> Exercise brief
Select the lines below containing the word "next".

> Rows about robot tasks
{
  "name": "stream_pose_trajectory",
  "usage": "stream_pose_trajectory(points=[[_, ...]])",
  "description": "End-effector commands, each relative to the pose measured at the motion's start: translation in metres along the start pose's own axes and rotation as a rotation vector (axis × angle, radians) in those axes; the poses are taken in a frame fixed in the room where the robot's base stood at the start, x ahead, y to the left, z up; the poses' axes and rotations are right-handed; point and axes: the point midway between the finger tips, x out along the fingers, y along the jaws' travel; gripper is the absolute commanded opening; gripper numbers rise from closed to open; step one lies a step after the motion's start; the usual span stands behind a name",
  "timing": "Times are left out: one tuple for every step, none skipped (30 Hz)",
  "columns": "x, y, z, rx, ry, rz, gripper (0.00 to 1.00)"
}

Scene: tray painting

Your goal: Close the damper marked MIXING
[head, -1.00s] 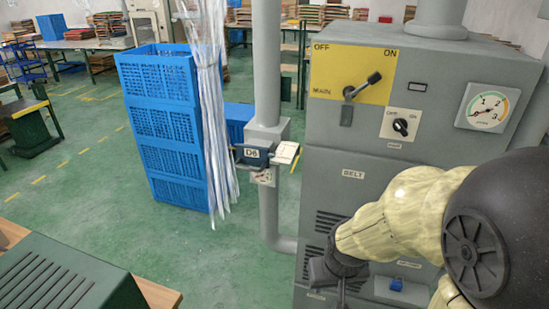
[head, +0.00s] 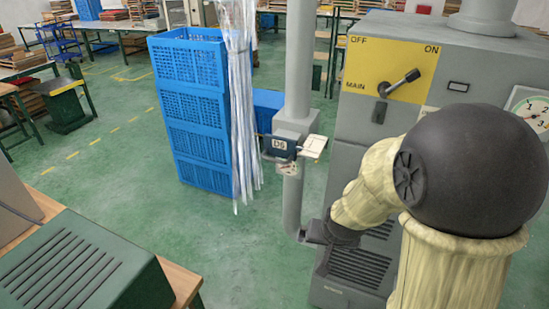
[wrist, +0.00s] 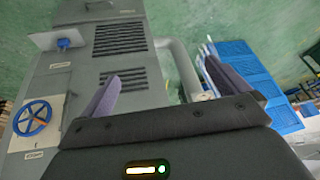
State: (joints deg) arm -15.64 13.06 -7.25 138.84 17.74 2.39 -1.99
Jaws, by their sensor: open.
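No label reading MIXING can be made out in any view. A damper box marked D8 (head: 280,146) sits on the grey vertical pipe (head: 298,60) in the head view, with a pale plate (head: 314,146) at its right side. My gripper is open and empty in the wrist view (wrist: 160,85), its two fingers spread before the grey cabinet and a pipe bend. In the head view its dark end (head: 316,233) shows low beside the cabinet, apart from the D8 box; its fingers cannot be made out there.
The grey cabinet (head: 375,132) has a MAIN lever (head: 400,82). Clear hanging strips (head: 240,110) and stacked blue crates (head: 190,115) stand left of the pipe. A blue handwheel (wrist: 32,118) and blue knob (wrist: 65,43) show in the wrist view. Green floor (head: 120,175) is free at left.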

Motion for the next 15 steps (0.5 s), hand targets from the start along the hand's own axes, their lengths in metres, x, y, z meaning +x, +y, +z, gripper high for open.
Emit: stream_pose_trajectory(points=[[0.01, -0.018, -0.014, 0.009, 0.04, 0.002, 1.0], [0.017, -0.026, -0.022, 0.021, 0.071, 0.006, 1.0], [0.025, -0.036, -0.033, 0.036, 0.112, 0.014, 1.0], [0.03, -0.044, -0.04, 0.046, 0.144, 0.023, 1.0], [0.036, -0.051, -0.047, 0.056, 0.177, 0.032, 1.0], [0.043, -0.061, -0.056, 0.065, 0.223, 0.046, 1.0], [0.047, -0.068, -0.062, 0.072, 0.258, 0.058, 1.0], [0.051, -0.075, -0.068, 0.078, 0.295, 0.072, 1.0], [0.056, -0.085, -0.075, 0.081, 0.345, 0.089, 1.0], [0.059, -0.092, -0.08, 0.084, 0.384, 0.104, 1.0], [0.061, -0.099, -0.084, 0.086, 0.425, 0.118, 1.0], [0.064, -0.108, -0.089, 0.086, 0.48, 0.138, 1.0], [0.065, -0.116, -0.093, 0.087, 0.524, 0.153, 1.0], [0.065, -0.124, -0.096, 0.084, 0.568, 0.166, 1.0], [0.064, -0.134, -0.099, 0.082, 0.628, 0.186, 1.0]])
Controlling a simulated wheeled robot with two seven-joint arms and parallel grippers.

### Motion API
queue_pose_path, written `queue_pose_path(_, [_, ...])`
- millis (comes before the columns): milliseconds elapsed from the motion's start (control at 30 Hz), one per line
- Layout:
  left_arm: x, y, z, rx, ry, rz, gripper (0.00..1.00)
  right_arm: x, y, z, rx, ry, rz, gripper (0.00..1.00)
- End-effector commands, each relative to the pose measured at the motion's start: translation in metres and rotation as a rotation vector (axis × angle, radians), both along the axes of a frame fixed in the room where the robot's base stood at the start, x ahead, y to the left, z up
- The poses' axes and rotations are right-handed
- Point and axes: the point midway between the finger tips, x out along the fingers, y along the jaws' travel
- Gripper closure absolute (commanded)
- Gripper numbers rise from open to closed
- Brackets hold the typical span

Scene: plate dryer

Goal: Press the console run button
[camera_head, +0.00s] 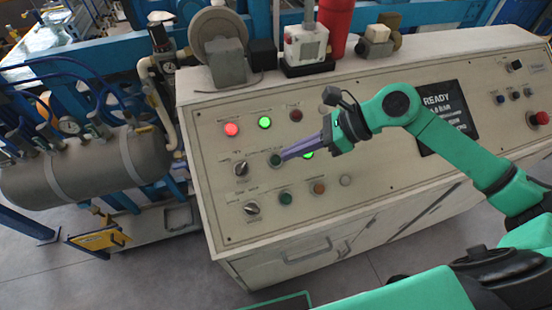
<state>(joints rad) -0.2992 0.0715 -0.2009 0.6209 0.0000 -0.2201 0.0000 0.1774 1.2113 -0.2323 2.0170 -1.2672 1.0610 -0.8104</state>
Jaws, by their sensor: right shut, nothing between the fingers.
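The console (350,185) has a sloped cream panel with lamps, buttons and knobs. My right gripper (286,155) reaches in from the right over the panel, shut and empty, with its purple fingers pointing left. Its tips are at a dark green button (275,160); I cannot tell whether they touch it. Another green button (286,198) sits lower, beside an orange one (319,188). The labels are too small to read, so I cannot tell which is the run button. My left gripper is not in view.
A red lamp (232,129) and a green lamp (264,122) are lit. Two rotary knobs (252,208) are at the panel's left. The screen (447,115) reads READY. A red mushroom button (540,118) is at far right. A grey tank (85,168) stands left.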

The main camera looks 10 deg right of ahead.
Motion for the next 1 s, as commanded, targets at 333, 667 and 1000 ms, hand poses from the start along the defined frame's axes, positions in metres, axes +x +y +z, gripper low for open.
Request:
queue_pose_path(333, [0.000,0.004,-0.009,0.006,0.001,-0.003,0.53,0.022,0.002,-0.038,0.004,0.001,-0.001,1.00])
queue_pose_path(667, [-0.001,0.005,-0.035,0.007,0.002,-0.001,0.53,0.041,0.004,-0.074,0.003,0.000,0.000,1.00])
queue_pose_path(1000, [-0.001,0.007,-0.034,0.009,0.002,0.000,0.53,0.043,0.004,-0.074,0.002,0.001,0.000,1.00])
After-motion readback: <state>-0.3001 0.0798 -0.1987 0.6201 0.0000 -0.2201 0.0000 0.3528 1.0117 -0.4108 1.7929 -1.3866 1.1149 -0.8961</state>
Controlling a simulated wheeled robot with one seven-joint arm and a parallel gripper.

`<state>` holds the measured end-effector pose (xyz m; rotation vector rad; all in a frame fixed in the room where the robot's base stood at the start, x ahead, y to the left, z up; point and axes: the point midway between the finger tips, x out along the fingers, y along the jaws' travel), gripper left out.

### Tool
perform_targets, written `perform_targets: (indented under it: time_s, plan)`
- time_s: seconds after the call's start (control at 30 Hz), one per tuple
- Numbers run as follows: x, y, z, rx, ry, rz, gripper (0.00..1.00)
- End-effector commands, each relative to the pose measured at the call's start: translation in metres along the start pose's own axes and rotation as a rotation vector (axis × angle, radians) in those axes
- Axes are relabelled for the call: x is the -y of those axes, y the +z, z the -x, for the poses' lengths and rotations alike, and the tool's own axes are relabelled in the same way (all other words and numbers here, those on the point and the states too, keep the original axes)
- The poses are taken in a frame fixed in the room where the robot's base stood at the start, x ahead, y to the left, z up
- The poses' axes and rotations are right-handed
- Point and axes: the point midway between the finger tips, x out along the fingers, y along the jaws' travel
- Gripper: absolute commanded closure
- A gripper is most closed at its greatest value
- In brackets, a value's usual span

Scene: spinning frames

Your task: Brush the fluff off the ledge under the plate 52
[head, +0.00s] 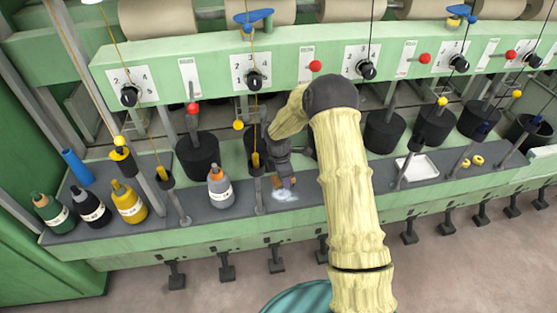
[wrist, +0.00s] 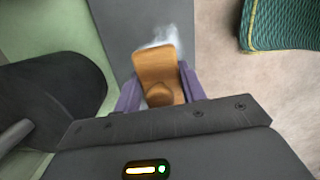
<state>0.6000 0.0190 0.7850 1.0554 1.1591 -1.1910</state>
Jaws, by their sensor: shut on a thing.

> Solution to this problem
Motion for the next 15 steps (0.5 s), hand targets from the start along the hand's own axes, their lengths in metres, x, y, z meaning +x, +y, +z, gripper high for open.
Motion for the next 1 s, as commanded, targets at 333, 667 and 1000 ms, hand poses from the start along the defined frame's axes, positions in metres, axes +x +y +z, gripper low for open.

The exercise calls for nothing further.